What needs to be done: What is to be transcribed is the run of lines opening with the one that has "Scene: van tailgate" and closing with the one that has "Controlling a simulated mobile", and only that run, exactly.

Material for the task:
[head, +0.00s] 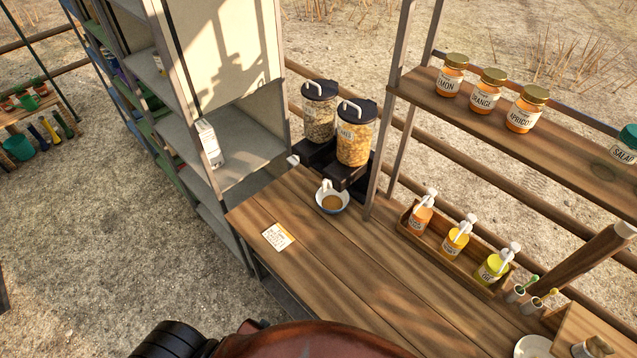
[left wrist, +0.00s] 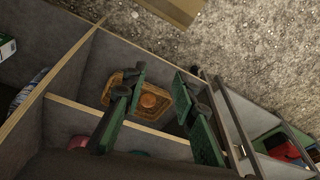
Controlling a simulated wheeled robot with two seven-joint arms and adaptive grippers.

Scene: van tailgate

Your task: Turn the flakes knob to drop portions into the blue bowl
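The flakes dispenser (head: 354,140), a clear canister of yellow flakes with a black lid and white handle, stands at the back of the wooden counter in the head view. A small white knob (head: 327,185) shows at the front of its black base, just over the bowl. The blue bowl (head: 344,208) sits below it, with a pale rim and brownish-yellow contents. My left gripper (left wrist: 157,82) shows only in the left wrist view; its two green-and-black fingers are apart with nothing held between them. It faces shelf compartments, away from the dispenser. My right gripper is in neither view.
A second dispenser (head: 319,115) with darker contents stands left of the flakes. A card (head: 278,237) lies on the counter (head: 340,270). A tray of pump bottles (head: 457,240) and a jar shelf (head: 560,140) are to the right. An orange-brown crate (left wrist: 150,100) lies beyond the left fingers.

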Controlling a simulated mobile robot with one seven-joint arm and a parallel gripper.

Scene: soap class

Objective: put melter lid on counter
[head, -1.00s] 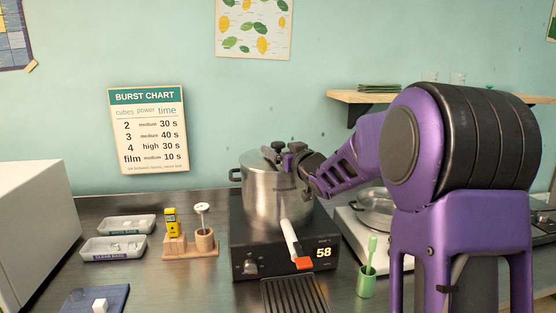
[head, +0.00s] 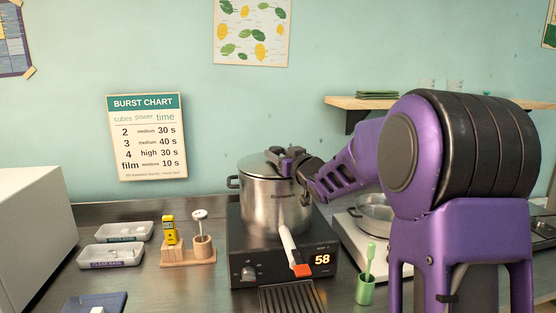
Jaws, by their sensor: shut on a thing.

Response to this task:
Scene: van tailgate

Your task: Turn the flakes knob to drop portions into the blue bowl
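The flakes dispenser (head: 354,140), a clear canister of yellow flakes with a black lid and white handle, stands at the back of the wooden counter in the head view. A small white knob (head: 327,185) shows at the front of its black base, just over the bowl. The blue bowl (head: 344,208) sits below it, with a pale rim and brownish-yellow contents. My left gripper (left wrist: 157,82) shows only in the left wrist view; its two green-and-black fingers are apart with nothing held between them. It faces shelf compartments, away from the dispenser. My right gripper is in neither view.
A second dispenser (head: 319,115) with darker contents stands left of the flakes. A card (head: 278,237) lies on the counter (head: 340,270). A tray of pump bottles (head: 457,240) and a jar shelf (head: 560,140) are to the right. An orange-brown crate (left wrist: 150,100) lies beyond the left fingers.

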Controlling a simulated mobile robot with one seven-joint arm and a parallel gripper.

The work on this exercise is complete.